Bois, chanvre, paille, liège... Les matériaux biosourcés n'ont aucun secret pour Marceau Bariou. Détenteur depuis un an du diplôme d'Etat d'architecte, le jeune homme, 25 ans, fait partie de cette génération où "tout le monde se considère sensibilisé aux questions environnementales. On en entend parler depuis qu'on est tout petit".
A l'ENSA (École nationale supérieure d'architecture) de Rennes, réputée pour sa sensibilité au développement durable, Marceau a décortiqué la frugalité ou sobriété, l'écoresponsabilité et la conception bioclimatique dans des modules dédiés. La construction et l'énergie consommée par les bâtiments en France génèrent de l'ordre de 30% des émissions de carbone du pays.
Les cours invitent les étudiants à une réflexion plus large, philosophique, sur la manière d'habiter un appartement en pensant le quartier dans sa globalité ou sur la sensation que procure le toucher d'un mur en terre.
"Ouvrir les horizons"
"Toute la richesse des études d'architecture, c'est d'ouvrir les horizons.
Contrairement aux ingénieurs ou aux formations dans le BTP qui proposent un cursus très technique, l'école d'architecture laisse place à la réflexion et pousse à se dénormer", considère Marceau, qui travaille comme assistant en chef de projets dans une agence parisienne.
C'est l'architecte Philippe Madec, considéré comme un pionnier de l'écoresponsabilité, qui a injecté les premiers cours de frugalité dans les ENSA.
Professeur pendant dix ans à l'école d'architecture de Lyon puis à celle de Rennes, il a "remarqué un tournant il y a cinq ans": "Depuis, tous les enseignants portent un discours écoresponsable.
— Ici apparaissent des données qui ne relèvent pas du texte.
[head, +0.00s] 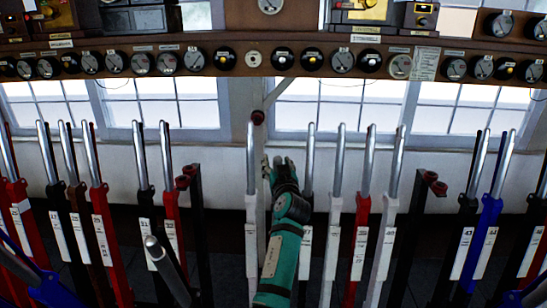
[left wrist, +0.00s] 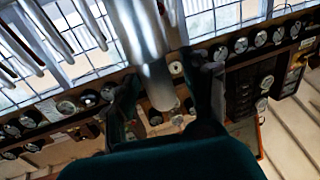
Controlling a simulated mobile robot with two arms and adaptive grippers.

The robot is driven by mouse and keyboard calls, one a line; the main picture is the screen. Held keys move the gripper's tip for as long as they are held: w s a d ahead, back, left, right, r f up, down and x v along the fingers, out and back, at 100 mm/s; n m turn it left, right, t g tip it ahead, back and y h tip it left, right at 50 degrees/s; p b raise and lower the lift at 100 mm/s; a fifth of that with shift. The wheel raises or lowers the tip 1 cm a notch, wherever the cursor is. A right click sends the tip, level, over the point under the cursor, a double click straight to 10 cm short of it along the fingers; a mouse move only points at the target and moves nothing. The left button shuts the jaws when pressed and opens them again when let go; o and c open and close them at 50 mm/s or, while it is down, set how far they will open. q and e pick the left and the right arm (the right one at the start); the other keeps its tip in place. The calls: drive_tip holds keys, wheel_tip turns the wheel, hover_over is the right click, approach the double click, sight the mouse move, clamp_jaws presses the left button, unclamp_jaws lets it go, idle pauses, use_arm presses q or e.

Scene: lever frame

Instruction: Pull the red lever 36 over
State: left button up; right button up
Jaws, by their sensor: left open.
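A red lever (head: 360,245) with a silver handle stands upright right of centre in the head view. Its label is too small to read surely, so I cannot confirm that it is number 36. Another red lever (head: 171,222) stands left of centre. My left gripper (head: 280,166) is up among the handles, between a white lever (head: 251,235) and a black lever (head: 308,185). In the left wrist view a large silver handle (left wrist: 143,40) runs down from the top, in front of the open fingers (left wrist: 165,100). I cannot tell whether they touch it. My right gripper is out of view.
Several upright levers stand close on both sides, including white ones (head: 386,235) and a blue one (head: 481,235). A black lever (head: 175,275) leans toward me at lower left. A shelf with dials (head: 272,62) runs above, with windows behind.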

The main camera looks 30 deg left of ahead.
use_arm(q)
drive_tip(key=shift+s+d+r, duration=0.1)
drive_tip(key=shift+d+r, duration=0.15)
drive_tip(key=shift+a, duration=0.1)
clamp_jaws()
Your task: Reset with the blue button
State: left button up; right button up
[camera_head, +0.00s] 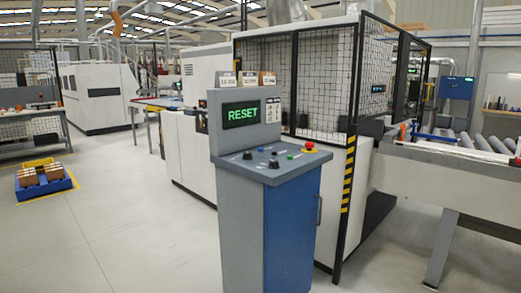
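A grey and blue control console (240,220) stands upright in the middle of the head view. Its screen (241,114) shows the word RESET in green. A small blue button (261,149) is on the sloped top panel. Near it are black knobs (273,163), a green button (290,156) and a red mushroom button (310,146) on a yellow base. Neither of my grippers is in view, and nothing covers the panel.
A fenced white machine (340,75) stands right behind the console, with a roller conveyor (475,146) at the right. A blue pallet (44,186) with brown boxes lies on the floor at the left. The grey floor (130,235) left of the console is clear.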

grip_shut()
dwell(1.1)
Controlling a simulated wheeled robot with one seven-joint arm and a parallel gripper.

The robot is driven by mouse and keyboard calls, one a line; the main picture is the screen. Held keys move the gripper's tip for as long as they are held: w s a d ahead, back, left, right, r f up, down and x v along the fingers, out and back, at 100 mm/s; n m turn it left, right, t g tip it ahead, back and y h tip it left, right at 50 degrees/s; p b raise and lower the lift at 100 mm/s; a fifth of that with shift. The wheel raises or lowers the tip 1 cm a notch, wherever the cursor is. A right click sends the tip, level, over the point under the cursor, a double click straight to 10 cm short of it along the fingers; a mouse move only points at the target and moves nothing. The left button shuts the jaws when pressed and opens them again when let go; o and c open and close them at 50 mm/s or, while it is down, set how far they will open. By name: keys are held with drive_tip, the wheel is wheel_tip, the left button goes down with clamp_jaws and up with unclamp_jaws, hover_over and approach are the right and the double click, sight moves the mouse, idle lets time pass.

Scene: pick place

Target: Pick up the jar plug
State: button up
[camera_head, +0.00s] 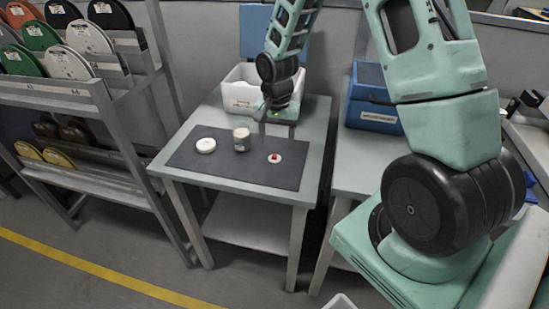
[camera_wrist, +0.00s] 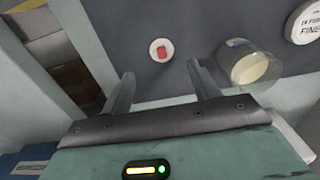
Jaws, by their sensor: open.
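A small white disc with a red knob, which looks like the jar plug (camera_head: 274,158), lies on the right part of a dark mat (camera_head: 238,174) on the table. In the wrist view the plug (camera_wrist: 153,51) sits just beyond my fingertips, roughly between their lines. My gripper (camera_head: 277,137) is open and empty above the mat, close behind the plug; its two fingers (camera_wrist: 161,72) show apart. A glass jar with pale contents (camera_head: 241,139) stands left of the plug, and right of it in the wrist view (camera_wrist: 252,66).
A white round lid with print (camera_head: 206,145) lies on the mat left of the jar. A white bin (camera_head: 240,104) stands at the table's back. A blue box (camera_head: 374,112) is on the table to the right. A rack of discs (camera_head: 95,88) stands left.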

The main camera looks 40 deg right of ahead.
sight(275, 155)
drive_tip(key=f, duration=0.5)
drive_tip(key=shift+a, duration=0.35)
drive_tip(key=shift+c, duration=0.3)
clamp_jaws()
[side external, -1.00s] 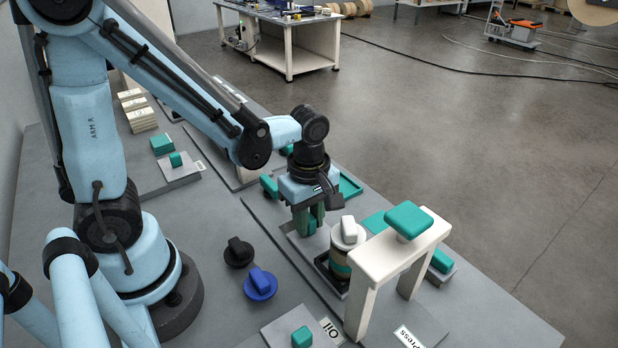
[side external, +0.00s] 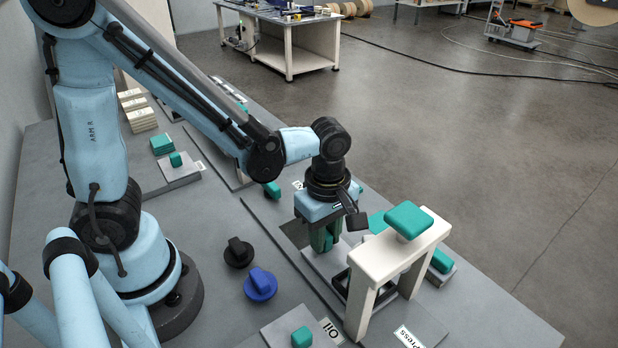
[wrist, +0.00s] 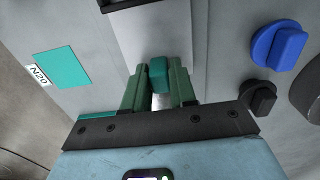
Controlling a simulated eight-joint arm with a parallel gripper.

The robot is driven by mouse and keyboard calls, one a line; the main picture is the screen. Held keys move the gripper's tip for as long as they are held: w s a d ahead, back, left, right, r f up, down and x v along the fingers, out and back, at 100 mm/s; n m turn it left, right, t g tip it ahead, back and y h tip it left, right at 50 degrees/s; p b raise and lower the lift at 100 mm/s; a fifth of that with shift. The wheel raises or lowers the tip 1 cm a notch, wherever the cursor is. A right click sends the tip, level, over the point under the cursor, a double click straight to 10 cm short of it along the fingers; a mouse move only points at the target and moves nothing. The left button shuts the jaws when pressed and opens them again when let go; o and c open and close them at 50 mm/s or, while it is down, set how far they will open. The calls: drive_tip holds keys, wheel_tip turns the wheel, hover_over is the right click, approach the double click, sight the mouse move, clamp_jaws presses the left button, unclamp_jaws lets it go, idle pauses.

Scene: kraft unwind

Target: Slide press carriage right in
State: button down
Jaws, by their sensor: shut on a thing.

On a gagné la bataille des idées mais sur le terrain, il reste encore du travail à faire."
Pour remplacer des isolants comme le polystyrène, le PVC et le parpaing par des matériaux biosourcés et par le réemploi, il faut "réduire la TVA pour que le durable soit au prix du jetable", lance le professeur.
Un manifeste de la "frugalité créative", lancé par M. Madec et signé par plus de 15.000 personnes, propose des pistes concrètes pour réduire les émissions de gaz à effet de serre liées à l'aménagement des territoires urbains et ruraux.
Rapport à la nature
Effondrement climatique, raréfaction des ressources, lutte contre l'étalement des villes... L'architecte Salomé Rigal sensibilise les étudiants de l'ENSA Paris-Belleville aux enjeux contemporains.
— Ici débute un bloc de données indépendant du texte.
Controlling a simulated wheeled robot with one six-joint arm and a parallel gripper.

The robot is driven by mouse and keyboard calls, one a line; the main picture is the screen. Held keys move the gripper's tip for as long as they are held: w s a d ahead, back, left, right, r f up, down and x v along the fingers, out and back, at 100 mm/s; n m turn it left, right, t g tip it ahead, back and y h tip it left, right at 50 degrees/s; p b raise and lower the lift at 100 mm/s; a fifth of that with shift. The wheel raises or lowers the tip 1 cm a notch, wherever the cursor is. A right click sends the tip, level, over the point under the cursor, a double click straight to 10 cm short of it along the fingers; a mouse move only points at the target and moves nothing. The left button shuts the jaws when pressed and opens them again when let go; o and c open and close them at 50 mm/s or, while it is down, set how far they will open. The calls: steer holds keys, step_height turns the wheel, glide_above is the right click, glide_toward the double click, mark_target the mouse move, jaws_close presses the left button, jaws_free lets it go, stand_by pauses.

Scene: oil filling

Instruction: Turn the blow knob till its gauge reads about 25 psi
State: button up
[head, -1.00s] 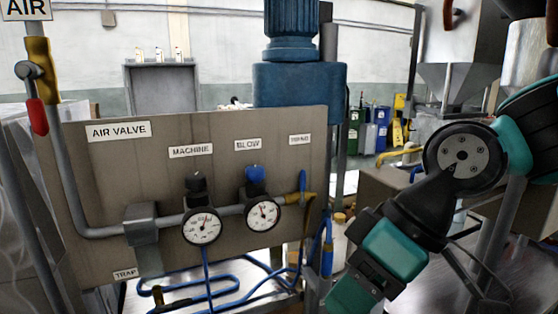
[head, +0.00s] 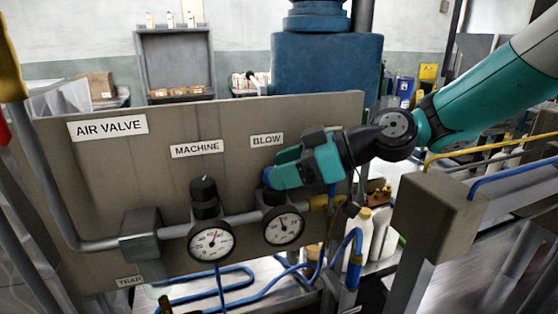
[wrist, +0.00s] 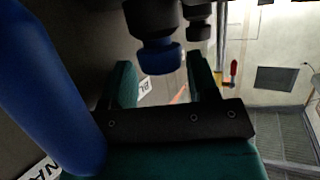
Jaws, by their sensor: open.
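The blow knob (head: 268,177) is a blue cap on a black regulator body (head: 273,196), under the BLOW label (head: 267,140). My gripper (head: 276,178) is at this knob in the head view and covers most of its cap. In the wrist view the blue knob (wrist: 160,58) lies between my gripper's two teal fingers (wrist: 162,75), near their tips. The fingers are open, with a gap on each side; contact is not visible. The blow gauge (head: 284,229) has a white face below the knob. Its needle points up and left; the figures are too small to read surely.
The machine knob (head: 204,190), black, and its gauge (head: 211,242) stand close to the left on the same pipe. The panel (head: 110,180) is right behind. Blue hoses (head: 240,290) run below. A post (head: 435,215) and pale bottles (head: 380,232) are at right.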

La professeure, qui travaille aujourd'hui pour le cabinet PCA-Stream, se souvient d'un cours sur la communication des végétaux: "On a étudié comment les arbres échangent entre eux via de multiples ramifications", le but étant de "questionner notre rapport à la nature et de développer l'esprit critique".
Dans son mémoire de fin d'études, Macha Krobski, 23 ans, questionne ce rapport au monde à travers la notion d'"atmosphère": "J'ai toujours été sensible aux espaces. Que ressent-on dans une pièce? Que transmettent les murs?" se questionne l'architecte de 23 ans.
Mais une fois sur le marché du travail, les architectes fraîchement diplômés peuvent subir de "vrais chocs" devant la réalité du métier. Ils se confrontent aux décideurs politiques, entreprises de BTP et agences d'architecture dont certaines "préfèrent encore bétonner".
"Les étudiants sont de plus en plus vigilants sur le type d'agence qu'ils choisissent. Souvent, ils s'orientent vers des structures plus petites, moins renommées, mais plus en adéquation avec leurs valeurs comme, par exemple, des associations", explique Mme Rigal.
D'autres décident de "mettre les mains dans le cambouis", comme Macha, qui a comme projet de participer, cet été, à un chantier participatif pour rénover avec de la terre une ferme qui date du 16e siècle.
"L'écologie est une manière d'appréhender notre rapport au monde. Un monde dont l'Homme n'est pas le maître mais une partie, au même niveau que la nature", philosophe Macha.